Tudo estava em seus lugares, como nos séculos de antigamente. Menos uma coisa. Os homens. Não conseguia ver os homens, por mais que me esforçasse. Nem sentia seu cheiro. Nem seus passos.
Chocou-me, um tanto, ver todos os utensílios usados pelos homens, sem os homens. Fez-me surpresa uma mesa, bem posta, regada a vinhos e carnes, solitária. E outras tantas, vizinhas, descobertas e descarnadas, sem um pano que as cobrisse.
E assim, a cada passo, revi todas as coisas que os homens quiseram e conquistaram. Exatamente em suas posições de antagonismo. Muito mais de umas, muito menos de outras. Paulatinamente enterradas em seu viver cotidiano. Como fora assim aos homens.

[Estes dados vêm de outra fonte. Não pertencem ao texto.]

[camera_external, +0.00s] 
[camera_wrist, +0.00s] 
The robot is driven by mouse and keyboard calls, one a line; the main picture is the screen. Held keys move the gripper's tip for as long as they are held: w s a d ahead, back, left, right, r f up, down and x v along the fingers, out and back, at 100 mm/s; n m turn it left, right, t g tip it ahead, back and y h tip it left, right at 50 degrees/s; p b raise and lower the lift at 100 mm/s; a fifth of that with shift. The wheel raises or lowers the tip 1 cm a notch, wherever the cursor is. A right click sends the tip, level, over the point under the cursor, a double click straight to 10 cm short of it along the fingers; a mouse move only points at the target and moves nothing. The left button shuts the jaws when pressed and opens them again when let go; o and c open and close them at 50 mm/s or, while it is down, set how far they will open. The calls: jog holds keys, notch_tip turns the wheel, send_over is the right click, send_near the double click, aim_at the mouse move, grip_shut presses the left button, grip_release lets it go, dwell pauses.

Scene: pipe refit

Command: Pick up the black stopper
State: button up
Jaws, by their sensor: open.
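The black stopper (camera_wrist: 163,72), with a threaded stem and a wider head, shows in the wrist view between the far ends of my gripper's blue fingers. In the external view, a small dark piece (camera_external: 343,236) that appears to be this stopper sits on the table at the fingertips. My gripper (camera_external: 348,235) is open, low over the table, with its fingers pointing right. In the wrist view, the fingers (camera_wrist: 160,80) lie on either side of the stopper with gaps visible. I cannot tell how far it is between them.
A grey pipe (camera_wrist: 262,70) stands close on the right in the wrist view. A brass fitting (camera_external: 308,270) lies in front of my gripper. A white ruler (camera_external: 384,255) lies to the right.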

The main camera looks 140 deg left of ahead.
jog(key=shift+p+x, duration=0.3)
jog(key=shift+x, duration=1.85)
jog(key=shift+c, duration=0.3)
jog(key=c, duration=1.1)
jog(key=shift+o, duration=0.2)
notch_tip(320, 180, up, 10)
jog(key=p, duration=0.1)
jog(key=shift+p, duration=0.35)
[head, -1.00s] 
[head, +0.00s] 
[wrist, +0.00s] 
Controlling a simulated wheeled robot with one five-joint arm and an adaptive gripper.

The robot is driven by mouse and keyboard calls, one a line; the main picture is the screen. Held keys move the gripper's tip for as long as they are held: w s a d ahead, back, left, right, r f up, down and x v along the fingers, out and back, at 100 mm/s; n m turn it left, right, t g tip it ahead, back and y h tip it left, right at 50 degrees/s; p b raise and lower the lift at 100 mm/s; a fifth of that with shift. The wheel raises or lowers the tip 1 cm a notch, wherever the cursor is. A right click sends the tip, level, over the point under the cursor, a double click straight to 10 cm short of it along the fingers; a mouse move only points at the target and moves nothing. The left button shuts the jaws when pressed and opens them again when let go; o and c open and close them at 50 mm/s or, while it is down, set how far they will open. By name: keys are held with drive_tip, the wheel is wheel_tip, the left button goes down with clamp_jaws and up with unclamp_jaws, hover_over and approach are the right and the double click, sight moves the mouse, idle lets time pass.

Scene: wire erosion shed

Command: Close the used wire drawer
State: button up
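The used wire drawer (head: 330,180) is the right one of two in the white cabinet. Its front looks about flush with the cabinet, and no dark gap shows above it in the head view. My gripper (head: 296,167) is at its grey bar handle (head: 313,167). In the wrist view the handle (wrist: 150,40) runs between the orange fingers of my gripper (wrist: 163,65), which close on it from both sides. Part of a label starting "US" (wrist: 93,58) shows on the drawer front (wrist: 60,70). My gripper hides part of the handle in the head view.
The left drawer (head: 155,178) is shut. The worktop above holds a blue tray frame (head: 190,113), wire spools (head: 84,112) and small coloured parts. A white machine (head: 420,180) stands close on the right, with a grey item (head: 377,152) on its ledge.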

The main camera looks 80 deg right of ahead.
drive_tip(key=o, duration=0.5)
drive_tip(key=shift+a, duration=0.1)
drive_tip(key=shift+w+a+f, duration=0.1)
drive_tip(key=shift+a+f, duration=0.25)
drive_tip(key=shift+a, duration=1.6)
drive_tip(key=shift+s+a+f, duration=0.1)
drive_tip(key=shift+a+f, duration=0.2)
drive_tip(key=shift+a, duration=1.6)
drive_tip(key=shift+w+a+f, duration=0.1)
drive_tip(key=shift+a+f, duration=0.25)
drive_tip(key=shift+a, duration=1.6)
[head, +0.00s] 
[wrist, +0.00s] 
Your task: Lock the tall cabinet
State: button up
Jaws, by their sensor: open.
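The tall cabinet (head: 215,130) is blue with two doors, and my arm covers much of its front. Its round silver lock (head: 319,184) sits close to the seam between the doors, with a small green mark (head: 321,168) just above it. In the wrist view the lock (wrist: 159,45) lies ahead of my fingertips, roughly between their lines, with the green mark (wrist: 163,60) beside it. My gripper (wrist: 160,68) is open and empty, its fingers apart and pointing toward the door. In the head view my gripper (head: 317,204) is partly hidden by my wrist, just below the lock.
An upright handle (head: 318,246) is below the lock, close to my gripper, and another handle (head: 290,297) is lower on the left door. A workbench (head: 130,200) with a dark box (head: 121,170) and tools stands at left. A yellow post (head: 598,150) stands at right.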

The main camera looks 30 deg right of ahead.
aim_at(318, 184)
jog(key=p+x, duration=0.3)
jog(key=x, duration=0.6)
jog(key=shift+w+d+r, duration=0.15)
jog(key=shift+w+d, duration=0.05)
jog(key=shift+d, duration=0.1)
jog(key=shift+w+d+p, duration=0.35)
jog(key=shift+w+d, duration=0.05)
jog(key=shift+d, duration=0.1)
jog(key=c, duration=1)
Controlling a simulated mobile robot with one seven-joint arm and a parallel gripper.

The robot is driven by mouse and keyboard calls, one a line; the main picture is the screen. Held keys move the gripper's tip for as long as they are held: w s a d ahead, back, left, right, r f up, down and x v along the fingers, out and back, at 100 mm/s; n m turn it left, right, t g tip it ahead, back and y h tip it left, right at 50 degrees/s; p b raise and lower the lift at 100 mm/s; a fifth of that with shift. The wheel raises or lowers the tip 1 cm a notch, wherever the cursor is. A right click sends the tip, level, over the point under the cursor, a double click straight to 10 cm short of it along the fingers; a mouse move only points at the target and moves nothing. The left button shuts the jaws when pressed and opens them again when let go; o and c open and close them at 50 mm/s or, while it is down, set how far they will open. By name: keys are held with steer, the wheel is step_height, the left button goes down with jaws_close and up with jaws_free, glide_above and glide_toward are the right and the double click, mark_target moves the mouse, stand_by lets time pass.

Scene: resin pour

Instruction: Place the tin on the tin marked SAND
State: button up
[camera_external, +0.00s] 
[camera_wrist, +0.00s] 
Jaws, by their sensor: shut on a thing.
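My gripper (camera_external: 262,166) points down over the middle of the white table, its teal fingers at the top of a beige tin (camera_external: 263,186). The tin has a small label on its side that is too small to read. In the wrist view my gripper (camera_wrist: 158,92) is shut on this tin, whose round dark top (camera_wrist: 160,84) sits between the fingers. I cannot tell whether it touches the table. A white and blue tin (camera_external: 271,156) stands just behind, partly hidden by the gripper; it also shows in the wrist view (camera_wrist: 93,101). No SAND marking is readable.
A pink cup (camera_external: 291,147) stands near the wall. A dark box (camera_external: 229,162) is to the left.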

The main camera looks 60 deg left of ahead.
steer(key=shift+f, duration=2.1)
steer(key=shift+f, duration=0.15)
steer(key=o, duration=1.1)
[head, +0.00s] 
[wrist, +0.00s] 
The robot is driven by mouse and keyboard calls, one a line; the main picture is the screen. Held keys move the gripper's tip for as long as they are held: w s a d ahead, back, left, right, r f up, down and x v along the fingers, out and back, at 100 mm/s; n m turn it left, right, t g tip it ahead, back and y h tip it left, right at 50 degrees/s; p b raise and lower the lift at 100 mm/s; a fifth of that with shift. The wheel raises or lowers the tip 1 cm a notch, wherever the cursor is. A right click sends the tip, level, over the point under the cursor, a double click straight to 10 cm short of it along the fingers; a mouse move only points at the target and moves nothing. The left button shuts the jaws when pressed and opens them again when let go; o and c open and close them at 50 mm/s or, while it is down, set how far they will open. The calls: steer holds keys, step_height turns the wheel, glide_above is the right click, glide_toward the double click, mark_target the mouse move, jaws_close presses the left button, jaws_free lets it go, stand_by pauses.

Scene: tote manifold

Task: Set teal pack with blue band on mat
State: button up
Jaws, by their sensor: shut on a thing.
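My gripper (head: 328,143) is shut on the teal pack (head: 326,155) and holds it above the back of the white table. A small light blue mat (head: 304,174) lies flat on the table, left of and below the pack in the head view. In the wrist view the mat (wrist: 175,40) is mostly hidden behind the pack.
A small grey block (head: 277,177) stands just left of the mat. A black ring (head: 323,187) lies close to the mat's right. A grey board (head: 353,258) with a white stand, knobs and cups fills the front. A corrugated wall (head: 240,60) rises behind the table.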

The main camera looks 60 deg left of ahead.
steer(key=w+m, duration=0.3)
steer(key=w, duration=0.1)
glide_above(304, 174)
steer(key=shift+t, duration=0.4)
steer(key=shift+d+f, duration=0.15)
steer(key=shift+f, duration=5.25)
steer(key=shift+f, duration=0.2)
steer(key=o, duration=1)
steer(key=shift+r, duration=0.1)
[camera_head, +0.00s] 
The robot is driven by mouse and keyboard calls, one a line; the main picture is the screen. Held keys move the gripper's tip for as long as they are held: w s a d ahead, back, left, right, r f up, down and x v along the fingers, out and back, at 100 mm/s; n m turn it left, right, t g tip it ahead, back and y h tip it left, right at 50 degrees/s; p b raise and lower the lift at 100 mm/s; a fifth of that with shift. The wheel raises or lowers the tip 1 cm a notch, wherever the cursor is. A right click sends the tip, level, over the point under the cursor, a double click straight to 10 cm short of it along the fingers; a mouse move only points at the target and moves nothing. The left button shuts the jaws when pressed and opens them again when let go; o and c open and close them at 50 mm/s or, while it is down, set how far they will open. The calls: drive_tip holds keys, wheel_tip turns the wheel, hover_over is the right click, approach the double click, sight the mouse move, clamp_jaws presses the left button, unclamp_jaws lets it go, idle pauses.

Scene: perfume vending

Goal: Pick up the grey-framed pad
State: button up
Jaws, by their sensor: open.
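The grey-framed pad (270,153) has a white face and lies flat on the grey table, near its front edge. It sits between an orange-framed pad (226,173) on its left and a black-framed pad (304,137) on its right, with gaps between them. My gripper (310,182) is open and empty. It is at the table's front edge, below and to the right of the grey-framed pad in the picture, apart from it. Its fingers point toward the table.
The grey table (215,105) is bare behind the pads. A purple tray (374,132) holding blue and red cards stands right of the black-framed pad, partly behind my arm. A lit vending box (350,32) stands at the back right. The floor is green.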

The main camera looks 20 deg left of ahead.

E entendi. Entendi que os homens haviam sido engolidos. E não existiam mais. Sobrara eu e meu eu. Eu que me quis eu, de volta. Sem nada por perto e por longe, que não fossem rastros. Rastros de coisas, não de homens. E me senti só. Solidão do eu e do meu eu preenchida pela ausência dos homens....
8 Comments:
Moço, és um prodígio viu?
Parabéns por mais essa história sobre vc! Linda linda
By Aline Ribeiro, at 9:22 PM
Luis...tem meme pra vc la em casa...
Bjao!
By Anônimo, at 3:41 AM
Uma bela forma de se auto retratar, misteriosa e poética
beijo
By Jana, at 9:29 AM
Perpetuar-se é um floresta encantada que alucina de lucidez e loucura.
Embriagar-se de si pode ser perigoso nisso. Porém, como diz Lispector, a lucidez que é loucura! Ou mais ou menos [o] Isso.
Beijos.
By Paula Calixto, at 9:15 PM
Ai Luis...Quanto ao texto...
me reservo aos comentarios...
rsrs
345678bjokas
By Anônimo, at 10:29 AM
Nossa! Que belo isso, parabéns pela sensibilidade em retratar essa bela historia... Obrigada pelo seu carinho e palavras nos comentários dos meus posts, ando meio atarefada, mas sempre que posso venho espiar... Bjoka tenha um ótimo fim de semana ;)
By Adri, at 3:19 PM
Olá Luiz!
Belo texto!
Bom domingo pra você.
By Lu, at 11:03 AM
Belo texto. Incrível escultura.
Eu conheço o espaço do Nego, no caminho Friburgo/Teresópolis.
Pena que não lhe dispensem a atenção nacional que Nego merece.